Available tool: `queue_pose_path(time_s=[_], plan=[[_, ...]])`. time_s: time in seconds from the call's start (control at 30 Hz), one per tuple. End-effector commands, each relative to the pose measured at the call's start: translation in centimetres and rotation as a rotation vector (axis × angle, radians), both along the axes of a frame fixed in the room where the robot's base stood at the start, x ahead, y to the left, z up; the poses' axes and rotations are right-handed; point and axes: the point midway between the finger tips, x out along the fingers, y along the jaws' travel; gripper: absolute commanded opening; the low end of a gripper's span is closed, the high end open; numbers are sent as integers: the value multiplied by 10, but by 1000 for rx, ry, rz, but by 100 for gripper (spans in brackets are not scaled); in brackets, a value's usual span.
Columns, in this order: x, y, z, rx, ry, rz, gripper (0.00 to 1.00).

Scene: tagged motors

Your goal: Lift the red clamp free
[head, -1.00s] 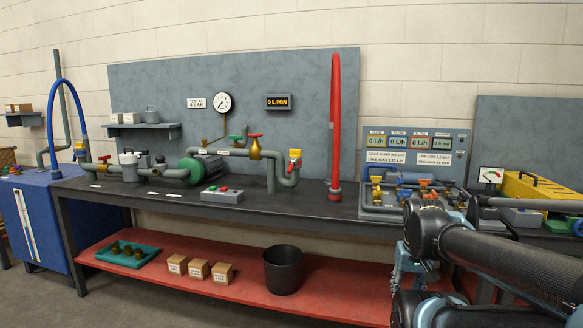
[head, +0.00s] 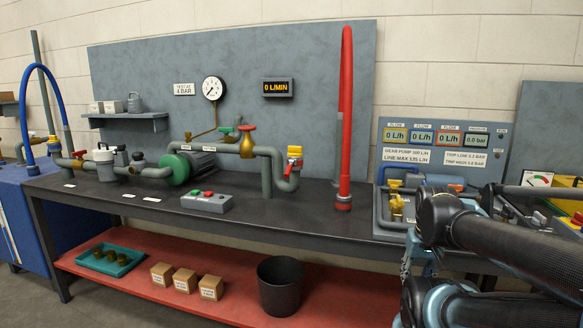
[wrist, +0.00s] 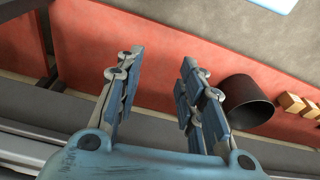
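I cannot pick out a red clamp for certain in either view. In the head view a tall red hose (head: 346,110) stands upright on the bench, with a small red fitting (head: 343,203) at its foot. A red lever (head: 292,176) hangs at the yellow-topped valve (head: 294,153), left of the hose. My gripper (wrist: 158,65) shows in the wrist view with its two fingers wide apart and nothing between them. The red lower shelf lies beyond the fingers. My arm fills the lower right of the head view and hides part of the bench there.
A gauge panel (head: 433,148) stands at the right. On the red shelf (head: 235,286) are a black bucket (head: 281,287), boxes (head: 184,279) and a teal tray (head: 128,266).

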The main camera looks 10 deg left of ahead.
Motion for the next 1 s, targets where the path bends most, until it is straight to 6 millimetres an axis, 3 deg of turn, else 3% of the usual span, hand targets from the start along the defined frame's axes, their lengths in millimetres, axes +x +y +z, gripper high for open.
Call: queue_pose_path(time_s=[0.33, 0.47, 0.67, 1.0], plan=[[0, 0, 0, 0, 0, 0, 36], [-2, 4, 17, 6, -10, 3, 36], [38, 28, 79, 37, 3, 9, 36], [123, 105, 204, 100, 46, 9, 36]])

> **Work to do**: From the listing above, restate verbatim the lines running from the one with "Columns, in this" through the one with "[head, +0.00s]", inclusive, but not the pictures.

> **Exercise answer**:
Columns, in this order: x, y, z, rx, ry, rz, gripper (0.00 to 1.00).

Scene: tagged motors

Your goal: Lift the red clamp free
[head, -1.00s] 
[head, +0.00s] 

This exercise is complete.